Work to be completed » Count the lines below that contain "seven". Give only the number.

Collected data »
/---
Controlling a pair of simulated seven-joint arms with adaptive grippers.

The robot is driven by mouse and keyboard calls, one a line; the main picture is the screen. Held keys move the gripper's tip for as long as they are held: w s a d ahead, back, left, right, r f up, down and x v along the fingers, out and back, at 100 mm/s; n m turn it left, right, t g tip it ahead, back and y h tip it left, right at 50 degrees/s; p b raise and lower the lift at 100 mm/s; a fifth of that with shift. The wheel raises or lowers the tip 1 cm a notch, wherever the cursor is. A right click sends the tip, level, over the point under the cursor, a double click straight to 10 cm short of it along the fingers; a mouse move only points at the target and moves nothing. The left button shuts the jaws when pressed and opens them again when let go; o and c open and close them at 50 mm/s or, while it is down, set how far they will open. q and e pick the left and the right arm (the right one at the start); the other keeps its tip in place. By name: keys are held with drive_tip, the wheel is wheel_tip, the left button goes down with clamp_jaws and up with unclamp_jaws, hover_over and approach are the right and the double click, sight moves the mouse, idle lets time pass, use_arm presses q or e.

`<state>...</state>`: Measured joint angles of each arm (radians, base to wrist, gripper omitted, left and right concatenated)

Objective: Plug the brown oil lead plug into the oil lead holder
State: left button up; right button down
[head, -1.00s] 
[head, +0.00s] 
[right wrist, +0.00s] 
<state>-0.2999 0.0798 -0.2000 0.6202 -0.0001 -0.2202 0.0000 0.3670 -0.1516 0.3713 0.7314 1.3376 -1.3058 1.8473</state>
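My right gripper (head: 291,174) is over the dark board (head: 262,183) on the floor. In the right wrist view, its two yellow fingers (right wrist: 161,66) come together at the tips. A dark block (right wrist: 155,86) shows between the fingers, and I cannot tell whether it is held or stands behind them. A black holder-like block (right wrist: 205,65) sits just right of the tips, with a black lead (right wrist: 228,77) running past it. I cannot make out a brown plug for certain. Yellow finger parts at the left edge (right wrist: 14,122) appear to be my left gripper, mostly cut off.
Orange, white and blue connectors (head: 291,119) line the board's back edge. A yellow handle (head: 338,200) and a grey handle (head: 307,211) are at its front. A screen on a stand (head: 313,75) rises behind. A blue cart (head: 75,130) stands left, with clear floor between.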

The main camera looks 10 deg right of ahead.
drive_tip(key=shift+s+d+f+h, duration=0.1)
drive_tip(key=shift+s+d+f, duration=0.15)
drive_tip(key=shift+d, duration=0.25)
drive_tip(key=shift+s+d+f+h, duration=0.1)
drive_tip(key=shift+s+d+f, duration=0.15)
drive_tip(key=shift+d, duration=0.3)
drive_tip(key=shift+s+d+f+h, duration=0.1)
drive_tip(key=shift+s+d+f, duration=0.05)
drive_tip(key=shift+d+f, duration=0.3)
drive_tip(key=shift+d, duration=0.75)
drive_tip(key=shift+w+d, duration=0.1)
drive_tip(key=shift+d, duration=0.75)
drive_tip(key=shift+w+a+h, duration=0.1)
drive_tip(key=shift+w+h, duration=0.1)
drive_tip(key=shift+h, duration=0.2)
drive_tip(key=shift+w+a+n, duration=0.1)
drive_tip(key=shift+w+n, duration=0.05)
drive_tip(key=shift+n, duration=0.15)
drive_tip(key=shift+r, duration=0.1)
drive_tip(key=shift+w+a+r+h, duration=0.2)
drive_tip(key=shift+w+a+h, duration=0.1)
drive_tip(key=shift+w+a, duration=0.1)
\---
/---
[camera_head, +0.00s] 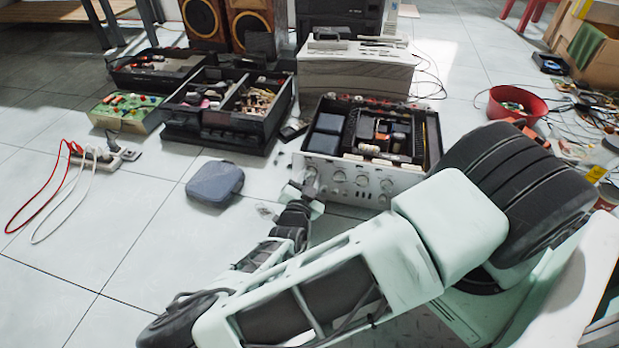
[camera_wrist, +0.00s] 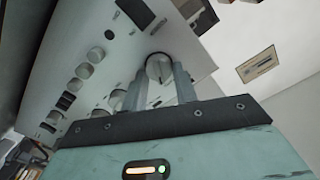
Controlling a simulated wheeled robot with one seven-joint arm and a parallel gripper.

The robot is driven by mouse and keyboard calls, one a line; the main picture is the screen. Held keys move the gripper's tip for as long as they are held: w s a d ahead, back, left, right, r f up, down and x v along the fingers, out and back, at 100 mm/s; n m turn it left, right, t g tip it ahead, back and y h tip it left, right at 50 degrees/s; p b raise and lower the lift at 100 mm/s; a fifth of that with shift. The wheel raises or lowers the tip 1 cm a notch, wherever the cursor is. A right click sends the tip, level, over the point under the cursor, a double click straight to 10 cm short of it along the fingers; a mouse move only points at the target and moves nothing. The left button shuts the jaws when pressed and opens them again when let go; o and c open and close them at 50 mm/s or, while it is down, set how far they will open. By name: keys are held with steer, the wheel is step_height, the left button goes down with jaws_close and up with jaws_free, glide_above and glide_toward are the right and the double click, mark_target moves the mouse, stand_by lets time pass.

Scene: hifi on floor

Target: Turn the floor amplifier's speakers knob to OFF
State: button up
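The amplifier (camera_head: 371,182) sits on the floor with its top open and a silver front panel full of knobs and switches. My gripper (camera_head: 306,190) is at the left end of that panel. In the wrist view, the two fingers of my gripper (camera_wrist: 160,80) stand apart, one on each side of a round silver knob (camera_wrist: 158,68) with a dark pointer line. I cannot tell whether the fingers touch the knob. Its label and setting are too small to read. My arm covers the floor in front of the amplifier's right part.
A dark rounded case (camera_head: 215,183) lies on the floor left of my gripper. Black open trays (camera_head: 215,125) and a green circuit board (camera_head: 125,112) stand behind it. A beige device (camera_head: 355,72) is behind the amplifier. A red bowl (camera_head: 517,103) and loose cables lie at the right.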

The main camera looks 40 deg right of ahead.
\---
Correct response » 2